** START OF GIVEN RECORDS **

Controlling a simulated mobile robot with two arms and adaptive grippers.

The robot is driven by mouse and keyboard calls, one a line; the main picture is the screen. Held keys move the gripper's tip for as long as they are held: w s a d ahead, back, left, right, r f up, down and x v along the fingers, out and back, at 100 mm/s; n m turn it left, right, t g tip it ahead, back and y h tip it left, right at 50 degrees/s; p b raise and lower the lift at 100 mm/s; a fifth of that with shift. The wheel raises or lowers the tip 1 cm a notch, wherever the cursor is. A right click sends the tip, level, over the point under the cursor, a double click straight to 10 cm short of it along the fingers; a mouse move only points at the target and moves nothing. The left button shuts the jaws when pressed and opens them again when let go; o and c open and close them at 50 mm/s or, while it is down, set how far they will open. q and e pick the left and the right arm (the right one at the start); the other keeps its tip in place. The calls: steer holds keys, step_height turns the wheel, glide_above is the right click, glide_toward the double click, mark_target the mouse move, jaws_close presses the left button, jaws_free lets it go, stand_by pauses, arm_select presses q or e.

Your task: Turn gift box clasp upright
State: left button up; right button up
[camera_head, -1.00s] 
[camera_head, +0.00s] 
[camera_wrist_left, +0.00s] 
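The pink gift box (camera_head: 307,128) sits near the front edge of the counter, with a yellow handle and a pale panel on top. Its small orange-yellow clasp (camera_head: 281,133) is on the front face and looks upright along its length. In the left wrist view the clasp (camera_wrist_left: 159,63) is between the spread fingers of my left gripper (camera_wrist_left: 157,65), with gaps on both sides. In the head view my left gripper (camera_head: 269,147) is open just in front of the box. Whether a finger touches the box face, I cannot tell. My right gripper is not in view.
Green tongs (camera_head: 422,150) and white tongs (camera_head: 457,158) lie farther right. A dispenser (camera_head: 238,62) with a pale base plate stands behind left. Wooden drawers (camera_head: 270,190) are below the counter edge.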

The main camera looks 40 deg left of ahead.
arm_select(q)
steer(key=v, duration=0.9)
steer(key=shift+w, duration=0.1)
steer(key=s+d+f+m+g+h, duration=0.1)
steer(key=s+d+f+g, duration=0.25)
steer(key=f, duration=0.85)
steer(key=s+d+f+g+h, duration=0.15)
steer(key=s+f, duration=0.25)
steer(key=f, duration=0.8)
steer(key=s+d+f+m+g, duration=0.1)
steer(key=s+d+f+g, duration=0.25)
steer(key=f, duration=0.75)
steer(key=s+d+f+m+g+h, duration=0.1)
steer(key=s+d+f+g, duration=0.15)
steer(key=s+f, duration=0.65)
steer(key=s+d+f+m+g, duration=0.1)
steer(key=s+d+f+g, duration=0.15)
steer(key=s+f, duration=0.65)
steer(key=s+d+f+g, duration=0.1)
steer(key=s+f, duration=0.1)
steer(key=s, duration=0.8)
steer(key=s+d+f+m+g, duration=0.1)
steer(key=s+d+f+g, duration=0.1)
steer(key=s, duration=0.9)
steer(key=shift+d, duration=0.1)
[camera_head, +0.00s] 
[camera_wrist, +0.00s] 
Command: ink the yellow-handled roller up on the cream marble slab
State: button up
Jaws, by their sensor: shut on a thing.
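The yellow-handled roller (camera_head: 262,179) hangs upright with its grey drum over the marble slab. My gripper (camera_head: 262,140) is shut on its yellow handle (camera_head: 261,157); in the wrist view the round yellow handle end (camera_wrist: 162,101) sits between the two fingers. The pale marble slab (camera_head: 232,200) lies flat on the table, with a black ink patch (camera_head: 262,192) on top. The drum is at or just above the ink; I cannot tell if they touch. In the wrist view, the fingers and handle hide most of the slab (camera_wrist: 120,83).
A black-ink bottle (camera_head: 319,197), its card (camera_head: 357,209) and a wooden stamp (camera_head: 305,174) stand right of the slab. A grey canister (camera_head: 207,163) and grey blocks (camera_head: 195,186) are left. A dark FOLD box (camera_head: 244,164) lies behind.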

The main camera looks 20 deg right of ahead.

** END OF GIVEN RECORDS **

Each line in the entries above that includes the string "State" should be extracted.

State: left button up; right button up
State: button up

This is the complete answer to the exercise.